Extracting matches from php regex

Check the php manual

int preg_match ( string $pattern , string $subject [, array &$matches [, int $flags [, int $offset ]]] )

If matches is provided, then it is filled with the results of search. $matches[0] will contain the text that matched the full pattern, $matches1 will have the text that matched the first captured parenthesized subpattern, and so on.

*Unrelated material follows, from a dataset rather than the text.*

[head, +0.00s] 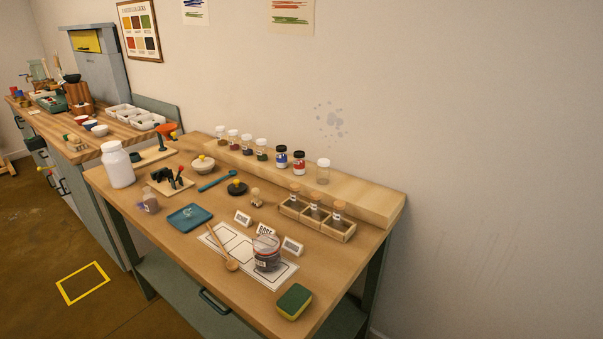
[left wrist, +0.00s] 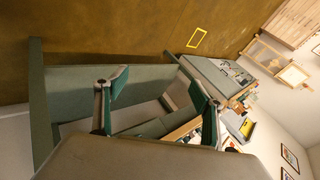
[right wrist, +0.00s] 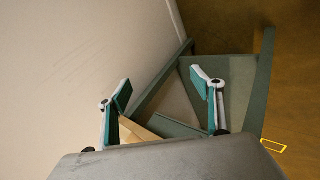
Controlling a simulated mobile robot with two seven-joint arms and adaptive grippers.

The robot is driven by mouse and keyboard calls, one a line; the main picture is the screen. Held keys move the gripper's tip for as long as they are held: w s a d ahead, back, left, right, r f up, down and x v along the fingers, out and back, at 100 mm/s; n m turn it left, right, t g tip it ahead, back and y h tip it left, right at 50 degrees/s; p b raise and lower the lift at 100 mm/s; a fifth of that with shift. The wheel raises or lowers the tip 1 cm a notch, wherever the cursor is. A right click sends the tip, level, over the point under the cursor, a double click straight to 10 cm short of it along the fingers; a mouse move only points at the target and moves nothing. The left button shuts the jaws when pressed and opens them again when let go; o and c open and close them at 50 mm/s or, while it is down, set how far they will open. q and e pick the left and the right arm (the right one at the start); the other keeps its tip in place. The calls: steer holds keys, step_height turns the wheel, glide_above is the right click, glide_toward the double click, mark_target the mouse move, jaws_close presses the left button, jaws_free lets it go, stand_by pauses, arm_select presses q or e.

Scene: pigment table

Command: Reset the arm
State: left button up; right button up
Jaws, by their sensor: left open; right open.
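Neither of my arms shows in the head view. In the left wrist view my left gripper (left wrist: 158,88) has its two green-padded fingers spread apart with nothing between them. Behind its fingers are the grey-green frame and lower shelf of a table. In the right wrist view my right gripper (right wrist: 164,88) also has its fingers spread and is empty. The wall, a table leg and a shelf lie beyond it. Both grippers are apart from the objects on the table.
The pigment table (head: 150,213) holds a glass jar (head: 267,254) on a white card, a wooden spoon (head: 224,250), a sponge (head: 294,302), a blue tray (head: 190,217), a white bottle (head: 118,166) and a compartmented wooden rack (head: 336,232). A yellow floor outline (head: 83,283) lies left of the table.

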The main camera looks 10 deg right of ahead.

$subject = "E:[email protected] I:100955";
$pattern = "/^E:(?<contact>\w+) I:(?<id>\d+)$/";
if (preg_match($pattern, $subject,$matches)) {
    print_r($matches);
}

The simpler solution

  1. go to regex101.com
  2. Use the great documentation for creating and testing your regex (make sure you select PHP).
  3. In the TOOLS section click on code generation

  4. This is an example of what I got.

$re = '/\#.*@hello\((?<operator>\w+),?(?<args>.*)\).*/m';
$str = ' Testing string
# @hello(group_fields)
# @hello(operator, arguments, more arguments)';

preg_match_all($re, $str, $matches, PREG_SET_ORDER, 0);

// Print the entire match result
var_dump($matches);

You can just modify your current regexp to capture everything after the colon up to the first space:

$subject = "E:[email protected] I:100955";
$pattern = "/^E:([^ ]+)/";
if (preg_match($pattern, $subject, $m)) {
    echo "Yes, A Match";
}
$email = $m[1];

In case you're not familiar with regexp, [^ ]+ means "any character but a space" and it doesn't require a space to be present to work. If for any reason the input changes to "E:[email protected]" without the " I:12345" bit, it will still work.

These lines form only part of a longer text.